Just as we can assign data or visualizations to objects that allow us to subsequently retrieve the outputs of our code, so too with functions. Here, we’ll assign the function we have just return to an object named fahrenheit_to_celsius_converter.

After creating our function by running that code, we can use the newly created fahrenheit_to_celsius function to perform our Fahrenheit to Celsius transformations. Let’s say we have a Fahrenheit value of 68, and want to transform it to Celsius.

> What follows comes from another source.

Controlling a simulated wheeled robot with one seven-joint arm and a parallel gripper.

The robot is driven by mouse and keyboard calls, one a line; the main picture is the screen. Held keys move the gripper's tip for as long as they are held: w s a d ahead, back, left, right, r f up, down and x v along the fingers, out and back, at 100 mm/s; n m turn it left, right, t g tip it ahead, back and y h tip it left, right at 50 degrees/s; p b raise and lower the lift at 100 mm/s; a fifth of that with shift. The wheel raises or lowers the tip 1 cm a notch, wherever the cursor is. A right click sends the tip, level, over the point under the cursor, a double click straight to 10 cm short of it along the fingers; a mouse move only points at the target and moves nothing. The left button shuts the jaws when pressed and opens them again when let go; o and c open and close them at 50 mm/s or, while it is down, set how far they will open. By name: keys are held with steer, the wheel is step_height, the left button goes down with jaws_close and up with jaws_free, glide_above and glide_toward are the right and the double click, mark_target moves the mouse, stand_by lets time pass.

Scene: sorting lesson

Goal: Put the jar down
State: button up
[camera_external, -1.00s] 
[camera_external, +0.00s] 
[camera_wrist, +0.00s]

Instead of the following calculation:

# Uses arithmetic operation to convert 68 degrees Fahrenheit to Celsius
(68-32)*(5/9)

## [1] 20

We can use our function:

# Uses "fahrenheit_to_celsius_converter" function to convert 68 degrees Fahrenheit to Celsius
fahrenheit_to_celsius_converter(fahrenheit_input=68)

## [1] 20

Above, we passed the argument “fahrenheit_input=68” to the fahrenheit_to_celsius_converter function that we created; the function then took this value (68), plugged it into “fahrenheit_input” within the function and assigned the resulting value to “celsius_output”; it then returned the value of “celsius_output” (20) back to us.

Let’s try another one:

fahrenheit_to_celsius_converter(fahrenheit_input=22)

## [1] -5.555556

In short, we can specify any value for the “fahrenheit_input” argument; this value will be substituted for “fahrenheit_input” in the expression celsius_output<-(fahrenheit_input-32)*(5/9), after which the value of celsius_output will be returned to us.

Even though the Fahrenheit to Celsius conversion formula is not particularly complex, it is clear that writing a function to perform this calculation is nonetheless more efficient than repeatedly performing the relevant arithmetic operation. As the operations you need to perform on your data become more complex, and the number of times you need to perform those operations increases, the benefits of wrapping those operations into a function become ever-more apparent.